Quiet area, lots of trees, cheap rent, and like no public transport or cell reception. I'm living alone for the first time. I'd just set up the security cameras and hooked them up to a new monitor—the old one was ancient and gigantic.

Hadn't figured out where to put the monitor, as I'd never had a security system before.

It was, at the time, on my work desk, which was at the living room window. I notice this slight yellow glow out the window out the corner of my eyes, slowly getting brighter.

As it does, I notice on the camera that there is a huge shadow cast across my door—visible from the camera to the left of the window—that looks kinda animal but weird proportions. I quietly poop myself.

It sits there for a while, like a good 10 minutes, moving just enough to make me wonder if I'm imagining it moving. There's a kind of whining/buzzing noise, but it's faint and I might be imagining it. I suddenly find religion.

Then all of a sudden there's a loud POP from inside my building. The glow goes instantly away, there's a sound like a really pissed cat and then really rapid footsteps.

I'm in like full cardiac arrest at this point, bathing in my own urine, crying for my mum.

Flash forward a week or so. I haven't been eaten by a cat shadow monster, though I do have a sudden new interest in exorcisms. I meet the upstairs neighbors—older couple—when they're having trouble getting a large package up the stairs.

They offer me tea as thanks.

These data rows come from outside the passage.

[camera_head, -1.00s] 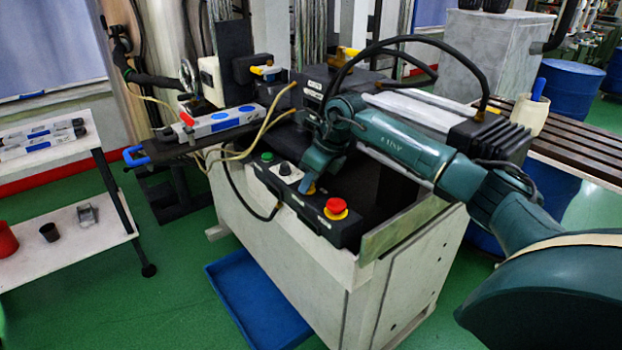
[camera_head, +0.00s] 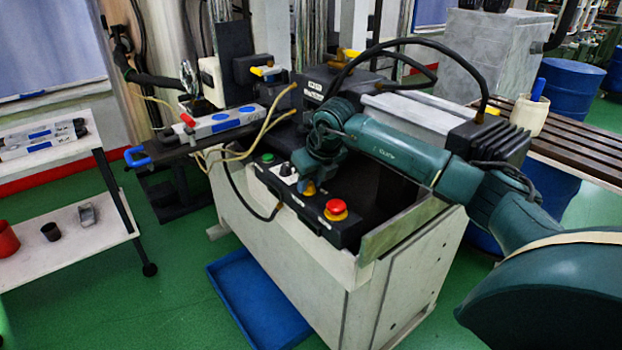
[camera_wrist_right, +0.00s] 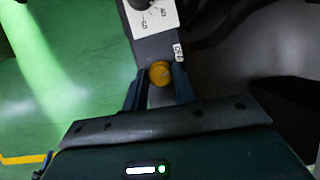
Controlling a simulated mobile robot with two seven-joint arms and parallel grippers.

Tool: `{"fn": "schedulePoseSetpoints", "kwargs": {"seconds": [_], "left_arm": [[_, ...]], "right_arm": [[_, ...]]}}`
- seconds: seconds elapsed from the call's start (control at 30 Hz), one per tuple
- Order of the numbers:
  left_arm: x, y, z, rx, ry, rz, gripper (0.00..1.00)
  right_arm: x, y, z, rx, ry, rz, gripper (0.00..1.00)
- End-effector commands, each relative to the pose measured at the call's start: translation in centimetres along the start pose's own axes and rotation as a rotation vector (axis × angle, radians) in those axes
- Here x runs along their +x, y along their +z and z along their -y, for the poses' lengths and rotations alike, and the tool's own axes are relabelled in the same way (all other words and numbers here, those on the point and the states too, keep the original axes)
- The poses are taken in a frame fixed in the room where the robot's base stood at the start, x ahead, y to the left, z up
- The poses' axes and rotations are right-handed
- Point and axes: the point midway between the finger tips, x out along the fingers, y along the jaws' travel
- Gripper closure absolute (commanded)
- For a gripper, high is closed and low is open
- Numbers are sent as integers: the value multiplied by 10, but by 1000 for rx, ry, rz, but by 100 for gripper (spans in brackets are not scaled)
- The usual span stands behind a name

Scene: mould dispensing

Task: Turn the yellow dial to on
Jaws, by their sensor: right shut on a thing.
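The yellow dial (camera_wrist_right: 160,73) sits on the black control panel (camera_head: 290,207), between a black knob on a white plate and the red button. In the right wrist view it lies between the fingertips of my right gripper (camera_wrist_right: 158,80). In the head view my right gripper (camera_head: 308,186) reaches down onto the panel and is shut on the dial, a bit of which (camera_head: 309,189) shows. The dial's pointer direction and any marks by it cannot be read. My left gripper does not show.
On the panel, a red button on a yellow base (camera_head: 336,208) is close on the right. The black knob (camera_head: 285,169) and a green button (camera_head: 267,158) are on the left. Cables loop nearby. A blue tray (camera_head: 262,305) lies on the floor.

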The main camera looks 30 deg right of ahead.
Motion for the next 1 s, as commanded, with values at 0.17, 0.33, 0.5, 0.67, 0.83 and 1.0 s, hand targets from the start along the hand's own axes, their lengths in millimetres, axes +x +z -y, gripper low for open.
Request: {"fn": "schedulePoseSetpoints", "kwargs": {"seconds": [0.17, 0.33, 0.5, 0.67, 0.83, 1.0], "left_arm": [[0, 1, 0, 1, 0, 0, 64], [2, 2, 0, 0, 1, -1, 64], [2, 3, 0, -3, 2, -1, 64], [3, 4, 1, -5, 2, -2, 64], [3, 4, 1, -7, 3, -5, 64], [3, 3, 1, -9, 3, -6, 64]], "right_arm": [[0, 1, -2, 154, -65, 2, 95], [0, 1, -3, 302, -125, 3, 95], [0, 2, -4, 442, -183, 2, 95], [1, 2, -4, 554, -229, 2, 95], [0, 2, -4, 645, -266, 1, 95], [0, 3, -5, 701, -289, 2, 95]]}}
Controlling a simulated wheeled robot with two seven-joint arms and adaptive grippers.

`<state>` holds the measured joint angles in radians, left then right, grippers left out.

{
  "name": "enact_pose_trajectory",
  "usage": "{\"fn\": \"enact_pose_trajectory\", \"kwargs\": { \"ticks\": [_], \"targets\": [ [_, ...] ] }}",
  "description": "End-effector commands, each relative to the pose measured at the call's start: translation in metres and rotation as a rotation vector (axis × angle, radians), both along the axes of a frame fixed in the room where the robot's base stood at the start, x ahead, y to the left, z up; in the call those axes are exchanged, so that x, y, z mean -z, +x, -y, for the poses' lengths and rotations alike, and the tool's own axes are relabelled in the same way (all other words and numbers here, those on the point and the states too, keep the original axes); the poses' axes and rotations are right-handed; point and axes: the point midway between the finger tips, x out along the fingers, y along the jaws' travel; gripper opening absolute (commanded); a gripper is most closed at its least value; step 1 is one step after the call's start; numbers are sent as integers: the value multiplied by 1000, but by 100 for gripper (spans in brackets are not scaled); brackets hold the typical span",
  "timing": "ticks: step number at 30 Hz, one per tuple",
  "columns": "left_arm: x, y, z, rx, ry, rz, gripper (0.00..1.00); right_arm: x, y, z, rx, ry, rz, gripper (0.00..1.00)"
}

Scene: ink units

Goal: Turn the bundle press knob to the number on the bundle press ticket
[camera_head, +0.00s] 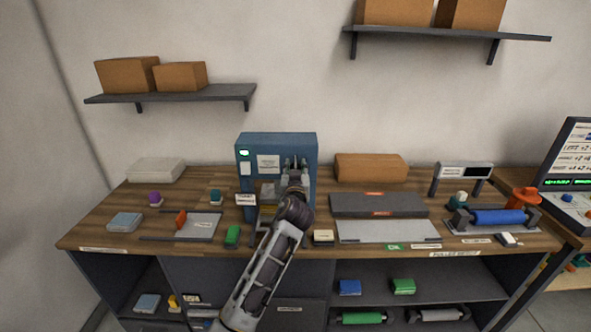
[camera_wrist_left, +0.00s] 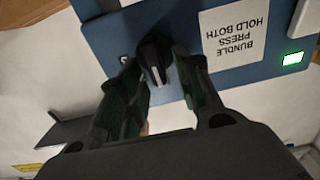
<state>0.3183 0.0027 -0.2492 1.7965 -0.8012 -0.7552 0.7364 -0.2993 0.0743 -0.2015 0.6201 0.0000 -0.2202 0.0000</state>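The bundle press (camera_head: 250,178) is a blue box machine at the back middle of the bench. In the left wrist view its blue face (camera_wrist_left: 105,35) appears upside down, with a white label reading "BUNDLE PRESS HOLD BOTH" (camera_wrist_left: 235,35). A black knob (camera_wrist_left: 153,58) with a pale pointer line sits on that face, with a small white number mark beside it, too small to read surely. My left gripper (camera_wrist_left: 158,68) is open, its fingers on either side of the knob; contact is unclear. In the head view the left gripper (camera_head: 297,164) covers the knob. A small white card (camera_head: 246,199) stands before the press, its print unreadable.
A green light (camera_wrist_left: 293,58) is lit on the press. A grey tray (camera_head: 203,227) and a green block (camera_head: 232,236) lie to the left. Shelves hang above.

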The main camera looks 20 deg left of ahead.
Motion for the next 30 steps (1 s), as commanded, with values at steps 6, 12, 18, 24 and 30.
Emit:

I notice their cat sitting in the window. Its movement reminds me of something, and after a while, I realize it's the shadow monster.

I ask a few questions to round out the details. Turns out the neighbors had one of those lights-on-a-sensor, which turn on when they detect movement. Cat jumps up to the ledge, light turns on. But it was an eco light, so it warmed up slow.

It then went out. Loudly. I'm too embarrassed/relieved to recant the story, so I make my excuses, leaving the nice couple upstairs with the impression that their new downstairs neighbor is a weirdo who stares at cats, has a really keen interest in light bulbs, and a predilection for nervous laughter.

They don't invite me up for tea anymore, but they do ask if I'm OK every time they see me.